The new concept is that after any invocation of
angel-scripts you are always back on the console. Angel-script uses
the numbers 1 to 255 and the letters b,f,r,u,n,p *as commands*
for navigation, i.e. after each step angel-scripts brings you back to
the console to use your own commands. You are not *in* the
application - you're with it.
This allows for additional commands,
checking of files, etc. or simply use only those commands that you
need.
Angels are for everyone. ANGEL-SCRiPTS are for those who do not remember exact parameters by heart or do not want to remember ten commands including the parameters. It it is a way to explain an installation processes with the ease that the person using it does not have to retype or copy-and-paste all the time.
There are countless websites and articles in magazines explaining an installation process or similar with a handful of commands to use on the console.
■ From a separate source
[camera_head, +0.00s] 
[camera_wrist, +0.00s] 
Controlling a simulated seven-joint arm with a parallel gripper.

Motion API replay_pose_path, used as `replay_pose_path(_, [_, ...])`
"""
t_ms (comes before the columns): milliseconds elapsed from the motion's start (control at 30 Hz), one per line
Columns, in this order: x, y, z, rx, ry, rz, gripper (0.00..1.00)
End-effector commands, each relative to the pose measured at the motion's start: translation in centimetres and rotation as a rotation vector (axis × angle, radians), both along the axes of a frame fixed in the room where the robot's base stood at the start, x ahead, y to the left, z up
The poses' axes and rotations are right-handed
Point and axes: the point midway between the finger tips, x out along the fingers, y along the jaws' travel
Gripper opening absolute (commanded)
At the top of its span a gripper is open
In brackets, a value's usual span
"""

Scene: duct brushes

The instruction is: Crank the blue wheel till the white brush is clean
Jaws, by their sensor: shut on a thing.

This results in nasty switching of windows and copy-paste actions. Worse, if you have to be on runlevel one, there's no more http (except in text mode, if installed).
angelscripts aim exactly at this scenarios: That you have the commands of an article or a website at your fingertips in the console with short a explanations.
The option angel -u <url> will download an angel over the Internet and save it locally. After reading an article in a magazine or on a website, simply copy the URL of the angel! and all the commands are at your fingertips.
As angels are basically just lists of commands with some informational text, creating an angel is a very easy task.